Why are KLOC still in use ?

KLOC is neutral measure of the size of code, just as kilometers are a neutral measure of distance.

And just as KLOC, kilometers are not very useful: a larger number of km does not guarantee that the journey is nicer, more pleasant or with more sightseeing. Kilometers are also a bad predictor: they are not telling you how long it will take to reach the target, and neither how much fuel you'll need.

Yet, kilometers are still the main unit of measure for distance. And certainly for similar reasons, KLOC are still in use for size measurement.

What do you want to measure with KLOC ?

KLOC is a (very) bad indicator for productivity: writing a nice reusable and maintainable classes/functions can result in much smaller code, than dumb copy/paste/edit and repeating oneself for ever. But shorter code in same time might appear as less productive, although it's quite the contrary on the long run, since you'll need to code less thanks to reuse, and you'll need to test less, as you can rely on already tested components.

But KLOC is a valid measure of size. As every unit of measure, it has some shortcomings: not all lines are of same complexity, and layout and style can influence the quantity. But with some normalisation (such as ignoring empty lines and comment lines, or applying some pretty printing to neutralize style differences), over a large code base, it will have some statistical meaning.

Size only measures a quantity. It can influence compile time or reviewing time. It is used in litigations on intellectual property, to measure the degree of similarity between two different source codes. But don't expect it to be a good predictor of time, effort, or complexity (10 liens of recursive code are still more complex than 50 lines of sequential satements).

What are the alternatives ?

Story points are subjective to the team that made evaluation: you can't know for sure if this metric corresponds to size or to effort.

There are also function points that aim at more objectivity. But these are not readily available from the code and require an expensive analyse with also some room for interpretation (although less than with story points). I am also not sure they are still relevant in an OO worlds with GUIs.

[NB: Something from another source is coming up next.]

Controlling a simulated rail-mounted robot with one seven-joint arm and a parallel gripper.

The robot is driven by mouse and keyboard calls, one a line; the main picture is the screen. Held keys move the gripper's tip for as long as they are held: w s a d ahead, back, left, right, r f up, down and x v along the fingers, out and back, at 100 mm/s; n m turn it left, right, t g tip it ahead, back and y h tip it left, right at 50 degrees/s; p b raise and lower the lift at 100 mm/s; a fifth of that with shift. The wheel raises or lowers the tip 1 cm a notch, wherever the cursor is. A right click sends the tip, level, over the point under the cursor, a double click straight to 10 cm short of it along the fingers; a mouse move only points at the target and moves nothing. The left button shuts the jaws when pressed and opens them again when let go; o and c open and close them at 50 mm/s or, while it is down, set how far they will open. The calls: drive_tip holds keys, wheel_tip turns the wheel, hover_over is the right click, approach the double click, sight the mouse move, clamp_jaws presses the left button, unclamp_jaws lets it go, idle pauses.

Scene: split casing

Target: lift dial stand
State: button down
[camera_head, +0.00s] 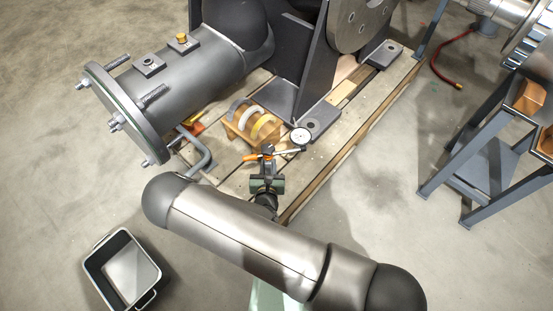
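The dial stand shows as a round white dial (300,136) over the wooden pallet (318,172). A thin dark arm runs left from the dial toward my gripper. My gripper (267,153) is over the pallet's near end, just left of and below the dial. Dark and orange parts lie at its fingertips. I cannot tell which of them belong to the stand, or whether the fingers are closed on it. The stand's base is hidden or too small to make out.
A wooden holder with rings (252,124) stands just behind my gripper. A grey flanged casing (190,85) rises at the back left. A grey bin (122,270) is on the floor at the lower left. A steel-framed stand (480,160) is at the right. The floor between is clear.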

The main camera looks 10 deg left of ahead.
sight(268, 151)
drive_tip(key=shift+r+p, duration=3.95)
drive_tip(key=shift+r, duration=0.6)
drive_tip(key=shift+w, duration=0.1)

Story points and function points are anyway estimates of requirements and expected features. They are evaluated before the code is written, and will in general not be updated if they appear to be inaccurate. They may give an idea of the complexity, but not at all of the size of the code that will be produced.

  • Even though most books consider story points indicative of effort, they are still relative to the team. So I could not compare two projects as 5 SP for Project A might mean 2 SP for project B. – John V Oct 9 at 7:28
  • @JohnV you may find interesting material on the web site to which I linked for story points: there are several other articles about story point vs. ideal days and work hours. You may use some kind of correction factors between so from different teams, but how can you ensure it's reliable ? And are the sp estimates updated if it turns out that a story was more difficult than expected ? And if you take into account burn-down of the respective team, how will you make the difference between the sp estimate error, and the level of performance of the team (which both impact burn-down rate). – Christophe Oct 9 at 8:01
  • I know that website but exactly for reasons you mention, I do not think I can compare different teams and their SP estimate (one can estimate whole product for 200, the other for 400..) – John V Oct 9 at 8:06
  • @JohnV so in the end, the main question will be: what do you really want to measure and for which purpose ? And a complementary question: how accurate have your statistic findings to be ? (Hint: the accuracy requirement might not be the same depending on whether you're doing reliability prediction on thousands of projects for the pentagon, or if you're predicting customer satisfaction based on defect rate of a few company projects). – Christophe Oct 9 at 8:11
  • Well with normalized size, I can look at things like number of critical defects and can compare across projects. So the number is jsut indicative. – John V Oct 9 at 8:17

The problem with LoC for estimation is that you dont know in advance how many lines the final code will contain.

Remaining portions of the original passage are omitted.